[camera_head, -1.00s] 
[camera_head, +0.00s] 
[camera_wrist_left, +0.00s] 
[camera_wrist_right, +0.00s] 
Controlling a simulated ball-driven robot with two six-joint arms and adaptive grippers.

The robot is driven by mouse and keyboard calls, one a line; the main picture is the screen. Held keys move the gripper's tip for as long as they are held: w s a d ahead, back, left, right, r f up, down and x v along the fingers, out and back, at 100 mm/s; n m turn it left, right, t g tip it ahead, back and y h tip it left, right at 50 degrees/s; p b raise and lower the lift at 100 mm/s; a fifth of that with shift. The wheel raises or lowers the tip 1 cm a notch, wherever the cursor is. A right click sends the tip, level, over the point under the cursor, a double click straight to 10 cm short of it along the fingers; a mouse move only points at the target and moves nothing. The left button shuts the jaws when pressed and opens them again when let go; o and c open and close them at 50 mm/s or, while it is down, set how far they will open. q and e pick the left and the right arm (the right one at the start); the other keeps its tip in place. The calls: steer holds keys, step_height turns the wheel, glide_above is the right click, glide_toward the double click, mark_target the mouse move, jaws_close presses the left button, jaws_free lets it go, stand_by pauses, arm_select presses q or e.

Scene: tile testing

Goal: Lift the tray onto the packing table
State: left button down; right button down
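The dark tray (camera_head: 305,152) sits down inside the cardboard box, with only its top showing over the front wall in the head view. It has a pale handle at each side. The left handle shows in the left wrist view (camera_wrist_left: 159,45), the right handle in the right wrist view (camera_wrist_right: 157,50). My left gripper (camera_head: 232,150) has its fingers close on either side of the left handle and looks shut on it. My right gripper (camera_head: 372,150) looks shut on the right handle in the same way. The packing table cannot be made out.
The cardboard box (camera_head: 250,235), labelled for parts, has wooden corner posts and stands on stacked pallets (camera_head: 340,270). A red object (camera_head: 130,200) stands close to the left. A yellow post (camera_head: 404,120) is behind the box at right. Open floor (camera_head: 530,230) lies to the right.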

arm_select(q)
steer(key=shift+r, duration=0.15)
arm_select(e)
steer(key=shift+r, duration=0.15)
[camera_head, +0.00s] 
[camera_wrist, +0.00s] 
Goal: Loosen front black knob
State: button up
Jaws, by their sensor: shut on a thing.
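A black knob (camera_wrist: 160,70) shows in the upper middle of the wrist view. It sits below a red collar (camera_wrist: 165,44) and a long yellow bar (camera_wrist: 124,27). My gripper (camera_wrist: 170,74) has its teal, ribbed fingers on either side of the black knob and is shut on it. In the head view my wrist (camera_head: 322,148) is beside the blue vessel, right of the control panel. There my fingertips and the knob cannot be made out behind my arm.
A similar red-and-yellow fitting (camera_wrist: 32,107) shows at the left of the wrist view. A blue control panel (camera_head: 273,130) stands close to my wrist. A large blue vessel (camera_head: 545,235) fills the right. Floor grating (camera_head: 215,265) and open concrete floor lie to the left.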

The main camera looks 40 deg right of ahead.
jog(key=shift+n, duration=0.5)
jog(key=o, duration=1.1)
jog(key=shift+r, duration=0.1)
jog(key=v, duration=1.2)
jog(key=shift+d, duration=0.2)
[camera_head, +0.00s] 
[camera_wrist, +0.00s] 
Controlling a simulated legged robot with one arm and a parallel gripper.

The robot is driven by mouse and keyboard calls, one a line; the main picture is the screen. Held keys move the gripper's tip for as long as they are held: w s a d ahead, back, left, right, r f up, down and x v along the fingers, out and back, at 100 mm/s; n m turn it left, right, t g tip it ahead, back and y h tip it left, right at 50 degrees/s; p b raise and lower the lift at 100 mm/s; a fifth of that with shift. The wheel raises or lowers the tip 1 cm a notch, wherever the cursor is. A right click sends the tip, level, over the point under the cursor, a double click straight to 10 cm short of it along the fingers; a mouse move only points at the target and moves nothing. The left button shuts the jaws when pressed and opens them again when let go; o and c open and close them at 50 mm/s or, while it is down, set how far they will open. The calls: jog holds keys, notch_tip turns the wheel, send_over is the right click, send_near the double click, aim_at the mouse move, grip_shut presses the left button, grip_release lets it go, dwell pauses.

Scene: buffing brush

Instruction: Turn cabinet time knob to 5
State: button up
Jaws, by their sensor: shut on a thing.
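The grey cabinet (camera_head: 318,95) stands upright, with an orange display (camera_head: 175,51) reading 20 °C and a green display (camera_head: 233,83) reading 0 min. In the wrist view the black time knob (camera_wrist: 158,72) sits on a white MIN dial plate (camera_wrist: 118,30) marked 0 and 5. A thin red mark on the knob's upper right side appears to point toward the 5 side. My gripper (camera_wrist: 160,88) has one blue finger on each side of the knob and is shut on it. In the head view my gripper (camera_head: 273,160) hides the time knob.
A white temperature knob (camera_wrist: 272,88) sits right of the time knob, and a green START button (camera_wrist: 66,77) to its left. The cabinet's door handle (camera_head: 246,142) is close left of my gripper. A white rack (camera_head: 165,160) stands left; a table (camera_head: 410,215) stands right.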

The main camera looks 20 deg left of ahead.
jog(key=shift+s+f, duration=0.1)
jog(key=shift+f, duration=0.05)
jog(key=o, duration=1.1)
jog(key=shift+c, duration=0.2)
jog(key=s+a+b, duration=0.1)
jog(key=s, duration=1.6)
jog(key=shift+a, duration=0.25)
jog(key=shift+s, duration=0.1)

• **EXERCISE PROMPT**: Each line above must be reproduced exactly as it stands.

• **EXERCISE SOLUTION**:
[camera_head, -1.00s] 
[camera_head, +0.00s] 
[camera_wrist_left, +0.00s] 
[camera_wrist_right, +0.00s] 
Controlling a simulated ball-driven robot with two six-joint arms and adaptive grippers.

The robot is driven by mouse and keyboard calls, one a line; the main picture is the screen. Held keys move the gripper's tip for as long as they are held: w s a d ahead, back, left, right, r f up, down and x v along the fingers, out and back, at 100 mm/s; n m turn it left, right, t g tip it ahead, back and y h tip it left, right at 50 degrees/s; p b raise and lower the lift at 100 mm/s; a fifth of that with shift. The wheel raises or lowers the tip 1 cm a notch, wherever the cursor is. A right click sends the tip, level, over the point under the cursor, a double click straight to 10 cm short of it along the fingers; a mouse move only points at the target and moves nothing. The left button shuts the jaws when pressed and opens them again when let go; o and c open and close them at 50 mm/s or, while it is down, set how far they will open. q and e pick the left and the right arm (the right one at the start); the other keeps its tip in place. The calls: steer holds keys, step_height turns the wheel, glide_above is the right click, glide_toward the double click, mark_target the mouse move, jaws_close presses the left button, jaws_free lets it go, stand_by pauses, arm_select presses q or e.

Scene: tile testing

Goal: Lift the tray onto the packing table
State: left button down; right button down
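The dark tray (camera_head: 305,152) sits down inside the cardboard box, with only its top showing over the front wall in the head view. It has a pale handle at each side. The left handle shows in the left wrist view (camera_wrist_left: 159,45), the right handle in the right wrist view (camera_wrist_right: 157,50). My left gripper (camera_head: 232,150) has its fingers close on either side of the left handle and looks shut on it. My right gripper (camera_head: 372,150) looks shut on the right handle in the same way. The packing table cannot be made out.
The cardboard box (camera_head: 250,235), labelled for parts, has wooden corner posts and stands on stacked pallets (camera_head: 340,270). A red object (camera_head: 130,200) stands close to the left. A yellow post (camera_head: 404,120) is behind the box at right. Open floor (camera_head: 530,230) lies to the right.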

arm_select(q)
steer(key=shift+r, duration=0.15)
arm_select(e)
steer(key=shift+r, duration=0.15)
[camera_head, +0.00s] 
[camera_wrist, +0.00s] 
Goal: Loosen front black knob
State: button up
Jaws, by their sensor: shut on a thing.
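A black knob (camera_wrist: 160,70) shows in the upper middle of the wrist view. It sits below a red collar (camera_wrist: 165,44) and a long yellow bar (camera_wrist: 124,27). My gripper (camera_wrist: 170,74) has its teal, ribbed fingers on either side of the black knob and is shut on it. In the head view my wrist (camera_head: 322,148) is beside the blue vessel, right of the control panel. There my fingertips and the knob cannot be made out behind my arm.
A similar red-and-yellow fitting (camera_wrist: 32,107) shows at the left of the wrist view. A blue control panel (camera_head: 273,130) stands close to my wrist. A large blue vessel (camera_head: 545,235) fills the right. Floor grating (camera_head: 215,265) and open concrete floor lie to the left.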

The main camera looks 40 deg right of ahead.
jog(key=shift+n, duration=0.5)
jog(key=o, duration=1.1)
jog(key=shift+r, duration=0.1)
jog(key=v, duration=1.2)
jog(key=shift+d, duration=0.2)
[camera_head, +0.00s] 
[camera_wrist, +0.00s] 
Controlling a simulated legged robot with one arm and a parallel gripper.

The robot is driven by mouse and keyboard calls, one a line; the main picture is the screen. Held keys move the gripper's tip for as long as they are held: w s a d ahead, back, left, right, r f up, down and x v along the fingers, out and back, at 100 mm/s; n m turn it left, right, t g tip it ahead, back and y h tip it left, right at 50 degrees/s; p b raise and lower the lift at 100 mm/s; a fifth of that with shift. The wheel raises or lowers the tip 1 cm a notch, wherever the cursor is. A right click sends the tip, level, over the point under the cursor, a double click straight to 10 cm short of it along the fingers; a mouse move only points at the target and moves nothing. The left button shuts the jaws when pressed and opens them again when let go; o and c open and close them at 50 mm/s or, while it is down, set how far they will open. The calls: jog holds keys, notch_tip turns the wheel, send_over is the right click, send_near the double click, aim_at the mouse move, grip_shut presses the left button, grip_release lets it go, dwell pauses.

Scene: buffing brush

Instruction: Turn cabinet time knob to 5
State: button up
Jaws, by their sensor: shut on a thing.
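The grey cabinet (camera_head: 318,95) stands upright, with an orange display (camera_head: 175,51) reading 20 °C and a green display (camera_head: 233,83) reading 0 min. In the wrist view the black time knob (camera_wrist: 158,72) sits on a white MIN dial plate (camera_wrist: 118,30) marked 0 and 5. A thin red mark on the knob's upper right side appears to point toward the 5 side. My gripper (camera_wrist: 160,88) has one blue finger on each side of the knob and is shut on it. In the head view my gripper (camera_head: 273,160) hides the time knob.
A white temperature knob (camera_wrist: 272,88) sits right of the time knob, and a green START button (camera_wrist: 66,77) to its left. The cabinet's door handle (camera_head: 246,142) is close left of my gripper. A white rack (camera_head: 165,160) stands left; a table (camera_head: 410,215) stands right.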

The main camera looks 20 deg left of ahead.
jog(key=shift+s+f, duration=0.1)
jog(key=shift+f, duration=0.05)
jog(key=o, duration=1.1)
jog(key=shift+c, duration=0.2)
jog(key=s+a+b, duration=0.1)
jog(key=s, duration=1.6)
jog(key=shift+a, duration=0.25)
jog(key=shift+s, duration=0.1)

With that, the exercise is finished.